Tired of spam calls? In Spain they’ve found the solution

Spam opkald
Shutterstock
By K. Glad Today at 11:11

Now a major telecom company is testing a new way to stop calls before they reach customers.

Most mobile users are familiar with it. The phone rings from an unknown number and on the other end is an aggressive salesperson or a more or less creative scammer.

In Germany, both services such as Clever Dialer and the governmental Bundesnetzagentur are reporting a significant increase in spam calls, and the picture is similar across much of Europe.

Apps and filters have long been offered on the phone itself, but many users never use them. Others switch phones, forget to install the filters again and end up back at square one. At the same time, the methods are becoming more sophisticated and the numbers keep changing.

In Spain, the patience of one of the country’s largest telecom groups has now run out. MasOrange, the group behind several well-known mobile brands on the Spanish market, is trying a different approach and is building spam protection into the network itself.

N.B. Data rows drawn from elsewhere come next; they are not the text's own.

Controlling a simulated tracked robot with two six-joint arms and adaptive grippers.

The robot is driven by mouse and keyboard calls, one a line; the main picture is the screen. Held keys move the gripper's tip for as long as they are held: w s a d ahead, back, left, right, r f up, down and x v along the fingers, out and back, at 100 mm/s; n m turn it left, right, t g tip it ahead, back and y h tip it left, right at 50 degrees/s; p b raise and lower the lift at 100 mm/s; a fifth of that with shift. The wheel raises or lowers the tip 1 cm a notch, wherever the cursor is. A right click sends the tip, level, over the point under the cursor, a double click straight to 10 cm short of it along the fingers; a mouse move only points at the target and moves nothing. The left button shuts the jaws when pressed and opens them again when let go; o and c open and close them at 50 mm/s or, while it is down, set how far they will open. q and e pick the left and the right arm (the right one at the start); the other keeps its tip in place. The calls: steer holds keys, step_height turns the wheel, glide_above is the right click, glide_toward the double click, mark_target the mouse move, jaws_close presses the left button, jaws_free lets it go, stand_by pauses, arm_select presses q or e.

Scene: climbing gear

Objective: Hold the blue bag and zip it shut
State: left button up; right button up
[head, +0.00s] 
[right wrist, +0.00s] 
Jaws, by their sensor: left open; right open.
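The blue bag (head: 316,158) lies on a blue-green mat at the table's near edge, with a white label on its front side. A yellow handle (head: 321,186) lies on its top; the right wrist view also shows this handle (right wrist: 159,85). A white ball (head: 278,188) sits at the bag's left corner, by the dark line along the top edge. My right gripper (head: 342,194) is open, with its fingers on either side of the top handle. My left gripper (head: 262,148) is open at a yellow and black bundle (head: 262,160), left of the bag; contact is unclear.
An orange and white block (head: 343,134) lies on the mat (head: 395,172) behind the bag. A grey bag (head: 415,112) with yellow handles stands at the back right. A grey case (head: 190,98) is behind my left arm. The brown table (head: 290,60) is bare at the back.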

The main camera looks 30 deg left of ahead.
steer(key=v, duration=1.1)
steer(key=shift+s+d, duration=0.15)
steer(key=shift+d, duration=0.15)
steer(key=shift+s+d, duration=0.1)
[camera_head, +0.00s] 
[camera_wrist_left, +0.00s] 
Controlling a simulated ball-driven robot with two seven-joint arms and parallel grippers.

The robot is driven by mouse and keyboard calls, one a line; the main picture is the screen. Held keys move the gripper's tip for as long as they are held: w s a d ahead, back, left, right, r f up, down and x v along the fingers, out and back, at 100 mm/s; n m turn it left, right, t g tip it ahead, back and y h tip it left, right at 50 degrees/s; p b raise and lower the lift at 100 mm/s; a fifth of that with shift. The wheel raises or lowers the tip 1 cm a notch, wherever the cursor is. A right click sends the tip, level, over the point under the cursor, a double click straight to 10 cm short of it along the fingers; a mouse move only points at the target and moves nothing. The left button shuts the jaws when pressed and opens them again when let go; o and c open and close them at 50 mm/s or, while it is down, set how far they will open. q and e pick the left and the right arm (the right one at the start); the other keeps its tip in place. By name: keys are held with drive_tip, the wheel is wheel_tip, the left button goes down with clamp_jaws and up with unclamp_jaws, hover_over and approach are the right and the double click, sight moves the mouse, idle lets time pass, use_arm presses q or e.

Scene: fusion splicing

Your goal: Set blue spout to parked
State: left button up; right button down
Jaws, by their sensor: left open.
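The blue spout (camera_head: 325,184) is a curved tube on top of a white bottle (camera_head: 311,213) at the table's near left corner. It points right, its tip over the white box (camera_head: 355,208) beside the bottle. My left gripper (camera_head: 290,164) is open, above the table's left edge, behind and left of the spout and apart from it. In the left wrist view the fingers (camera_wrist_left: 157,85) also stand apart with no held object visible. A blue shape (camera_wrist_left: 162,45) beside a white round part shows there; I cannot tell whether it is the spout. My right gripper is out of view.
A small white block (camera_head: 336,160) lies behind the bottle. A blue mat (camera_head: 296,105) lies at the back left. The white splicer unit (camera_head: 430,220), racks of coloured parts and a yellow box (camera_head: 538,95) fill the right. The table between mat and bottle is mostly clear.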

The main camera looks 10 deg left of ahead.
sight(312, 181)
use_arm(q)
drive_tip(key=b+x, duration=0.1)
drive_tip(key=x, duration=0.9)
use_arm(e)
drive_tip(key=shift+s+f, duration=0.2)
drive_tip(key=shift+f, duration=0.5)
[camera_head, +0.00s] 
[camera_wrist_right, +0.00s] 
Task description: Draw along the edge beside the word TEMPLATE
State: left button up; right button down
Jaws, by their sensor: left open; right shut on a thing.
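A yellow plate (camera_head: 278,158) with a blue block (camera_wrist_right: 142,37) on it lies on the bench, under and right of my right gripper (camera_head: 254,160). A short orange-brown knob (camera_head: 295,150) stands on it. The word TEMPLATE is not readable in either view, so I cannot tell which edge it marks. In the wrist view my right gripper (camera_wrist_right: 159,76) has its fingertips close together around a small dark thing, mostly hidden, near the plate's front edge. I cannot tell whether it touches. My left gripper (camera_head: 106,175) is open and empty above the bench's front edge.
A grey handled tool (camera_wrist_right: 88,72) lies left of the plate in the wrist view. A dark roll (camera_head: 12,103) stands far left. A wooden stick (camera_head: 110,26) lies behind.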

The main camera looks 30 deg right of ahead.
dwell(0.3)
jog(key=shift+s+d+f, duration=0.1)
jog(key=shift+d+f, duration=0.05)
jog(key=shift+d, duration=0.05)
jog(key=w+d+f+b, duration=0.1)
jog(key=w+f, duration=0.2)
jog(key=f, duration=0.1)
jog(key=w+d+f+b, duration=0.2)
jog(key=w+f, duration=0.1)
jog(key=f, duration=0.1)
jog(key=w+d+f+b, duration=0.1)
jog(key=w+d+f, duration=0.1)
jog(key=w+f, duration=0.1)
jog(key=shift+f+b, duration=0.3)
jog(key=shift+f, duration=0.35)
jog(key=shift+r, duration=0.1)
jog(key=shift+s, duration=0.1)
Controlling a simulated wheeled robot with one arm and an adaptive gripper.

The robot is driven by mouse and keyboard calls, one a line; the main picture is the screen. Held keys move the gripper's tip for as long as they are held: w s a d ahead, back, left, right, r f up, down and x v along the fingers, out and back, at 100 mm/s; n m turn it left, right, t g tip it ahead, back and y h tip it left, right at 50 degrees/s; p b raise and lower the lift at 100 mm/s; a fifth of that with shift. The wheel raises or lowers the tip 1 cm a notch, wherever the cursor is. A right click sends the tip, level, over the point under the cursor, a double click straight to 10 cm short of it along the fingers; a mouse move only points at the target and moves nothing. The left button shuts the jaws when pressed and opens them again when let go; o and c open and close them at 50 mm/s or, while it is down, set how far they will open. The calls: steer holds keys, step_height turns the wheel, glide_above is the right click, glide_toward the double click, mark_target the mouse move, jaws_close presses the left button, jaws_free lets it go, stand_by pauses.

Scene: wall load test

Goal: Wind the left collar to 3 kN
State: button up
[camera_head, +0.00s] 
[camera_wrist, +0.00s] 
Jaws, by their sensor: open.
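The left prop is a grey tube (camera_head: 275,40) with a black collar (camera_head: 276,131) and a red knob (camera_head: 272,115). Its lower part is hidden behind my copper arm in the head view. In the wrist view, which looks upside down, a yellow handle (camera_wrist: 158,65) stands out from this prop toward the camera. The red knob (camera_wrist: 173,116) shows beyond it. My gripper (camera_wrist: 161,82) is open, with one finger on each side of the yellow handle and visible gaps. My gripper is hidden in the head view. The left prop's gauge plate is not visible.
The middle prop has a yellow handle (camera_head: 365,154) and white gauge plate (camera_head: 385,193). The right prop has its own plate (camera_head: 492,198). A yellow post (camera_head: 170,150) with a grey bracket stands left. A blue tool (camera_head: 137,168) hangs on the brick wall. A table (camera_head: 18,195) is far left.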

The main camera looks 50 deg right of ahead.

An invisible filter in the mobile network itself

MasOrange has launched a feature called “Llamada visible”, which translates to a “visible call”.

The idea is simple. When a call comes in to the customer, the telco’s system assesses whether the number appears to be spam or pure commercial telemarketing.

The difference compared to classic solutions lies in the location. Filtering takes place directly in the telecom company’s infrastructure and not on the individual phone.

The feature is being rolled out to both private and business customers at no extra cost. Customers don’t have to turn anything on either. When the phone supports the modern VoLTE standard, the protection is activated automatically.

On the screen, the call can be flagged so the user can see that it is likely to be spam. This makes the decision simple. You can choose to take the call anyway or reject it immediately.

The solution is based on a collaboration with Hiya, a number analysis company that uses both network data and artificial intelligence to identify suspicious calls.

The urgency of the problem in Spain is demonstrated by Hiya’s own report on call threats, which estimates that an average Spaniard receives around 15 unwanted calls per month, according to Gamestar.de in its review of the initiative.

A possible template for the rest of Europe

The fact that MasOrange chooses to embed protection in the network could become a benchmark for other countries. If network-based solutions become standard across multiple providers, customers can get some basic protection without fiddling with apps or settings on every phone.

The initiative in Spain shows that telecom companies can actually do more than just warn in newsletters and on websites.

The question now is whether other European companies will follow suit. If the Spanish trial proves to work consistently over time, ‘visible calls’ could become a new minimum requirement for customer protection.